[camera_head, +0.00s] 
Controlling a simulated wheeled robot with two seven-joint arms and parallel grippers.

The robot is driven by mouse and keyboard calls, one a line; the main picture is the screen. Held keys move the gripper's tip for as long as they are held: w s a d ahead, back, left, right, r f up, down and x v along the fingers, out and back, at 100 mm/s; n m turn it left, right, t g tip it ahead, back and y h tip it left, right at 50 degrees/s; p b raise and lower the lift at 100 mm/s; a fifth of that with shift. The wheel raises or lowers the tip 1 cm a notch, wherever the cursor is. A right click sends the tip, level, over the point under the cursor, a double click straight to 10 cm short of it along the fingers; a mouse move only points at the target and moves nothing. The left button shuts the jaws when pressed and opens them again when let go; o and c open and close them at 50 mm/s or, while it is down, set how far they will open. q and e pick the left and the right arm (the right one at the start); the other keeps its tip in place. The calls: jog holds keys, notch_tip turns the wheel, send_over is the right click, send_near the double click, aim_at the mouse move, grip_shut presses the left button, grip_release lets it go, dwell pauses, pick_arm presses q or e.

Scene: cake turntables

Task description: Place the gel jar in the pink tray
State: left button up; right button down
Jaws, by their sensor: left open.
════════════════════
**TASK DETAILS**:
Nothing but the lines from the one with "The robot is" through the end of the data above should be repeated, each exactly as it stands.

**SOLUTION BELOW**:
The robot is driven by mouse and keyboard calls, one a line; the main picture is the screen. Held keys move the gripper's tip for as long as they are held: w s a d ahead, back, left, right, r f up, down and x v along the fingers, out and back, at 100 mm/s; n m turn it left, right, t g tip it ahead, back and y h tip it left, right at 50 degrees/s; p b raise and lower the lift at 100 mm/s; a fifth of that with shift. The wheel raises or lowers the tip 1 cm a notch, wherever the cursor is. A right click sends the tip, level, over the point under the cursor, a double click straight to 10 cm short of it along the fingers; a mouse move only points at the target and moves nothing. The left button shuts the jaws when pressed and opens them again when let go; o and c open and close them at 50 mm/s or, while it is down, set how far they will open. q and e pick the left and the right arm (the right one at the start); the other keeps its tip in place. The calls: jog holds keys, notch_tip turns the wheel, send_over is the right click, send_near the double click, aim_at the mouse move, grip_shut presses the left button, grip_release lets it go, dwell pauses, pick_arm presses q or e.

Scene: cake turntables

Task description: Place the gel jar in the pink tray
State: left button up; right button down
Jaws, by their sensor: left open.

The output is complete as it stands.